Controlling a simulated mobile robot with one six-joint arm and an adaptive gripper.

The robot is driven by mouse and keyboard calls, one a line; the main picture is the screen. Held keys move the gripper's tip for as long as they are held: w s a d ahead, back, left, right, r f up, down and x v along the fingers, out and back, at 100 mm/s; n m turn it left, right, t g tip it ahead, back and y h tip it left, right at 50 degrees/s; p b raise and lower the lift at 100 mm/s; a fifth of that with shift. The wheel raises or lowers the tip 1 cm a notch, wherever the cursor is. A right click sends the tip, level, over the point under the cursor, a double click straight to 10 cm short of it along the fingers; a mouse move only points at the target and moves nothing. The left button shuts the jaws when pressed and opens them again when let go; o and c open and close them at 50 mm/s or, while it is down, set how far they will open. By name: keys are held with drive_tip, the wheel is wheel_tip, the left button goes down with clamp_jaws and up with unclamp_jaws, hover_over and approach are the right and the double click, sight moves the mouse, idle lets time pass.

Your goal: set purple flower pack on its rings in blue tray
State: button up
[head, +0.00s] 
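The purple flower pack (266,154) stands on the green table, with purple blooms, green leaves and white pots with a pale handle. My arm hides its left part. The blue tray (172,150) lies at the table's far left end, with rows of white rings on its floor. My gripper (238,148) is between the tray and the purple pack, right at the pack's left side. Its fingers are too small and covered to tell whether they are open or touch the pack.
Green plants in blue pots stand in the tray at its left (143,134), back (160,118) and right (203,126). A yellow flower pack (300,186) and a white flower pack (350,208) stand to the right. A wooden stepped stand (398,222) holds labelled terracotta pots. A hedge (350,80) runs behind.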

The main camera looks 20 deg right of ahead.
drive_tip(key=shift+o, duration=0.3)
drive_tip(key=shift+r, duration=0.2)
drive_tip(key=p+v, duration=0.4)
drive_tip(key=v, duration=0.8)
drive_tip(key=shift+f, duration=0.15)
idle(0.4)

★ ★ ★ ★ ★

The lines to reproduce run from the line containing "Your goal: set" to the end of the listing; write them out exactly and add nothing.

**Full output**:
Your goal: set purple flower pack on its rings in blue tray
State: button up
[head, +0.00s] 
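The purple flower pack (266,154) stands on the green table, with purple blooms, green leaves and white pots with a pale handle. My arm hides its left part. The blue tray (172,150) lies at the table's far left end, with rows of white rings on its floor. My gripper (238,148) is between the tray and the purple pack, right at the pack's left side. Its fingers are too small and covered to tell whether they are open or touch the pack.
Green plants in blue pots stand in the tray at its left (143,134), back (160,118) and right (203,126). A yellow flower pack (300,186) and a white flower pack (350,208) stand to the right. A wooden stepped stand (398,222) holds labelled terracotta pots. A hedge (350,80) runs behind.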

The main camera looks 20 deg right of ahead.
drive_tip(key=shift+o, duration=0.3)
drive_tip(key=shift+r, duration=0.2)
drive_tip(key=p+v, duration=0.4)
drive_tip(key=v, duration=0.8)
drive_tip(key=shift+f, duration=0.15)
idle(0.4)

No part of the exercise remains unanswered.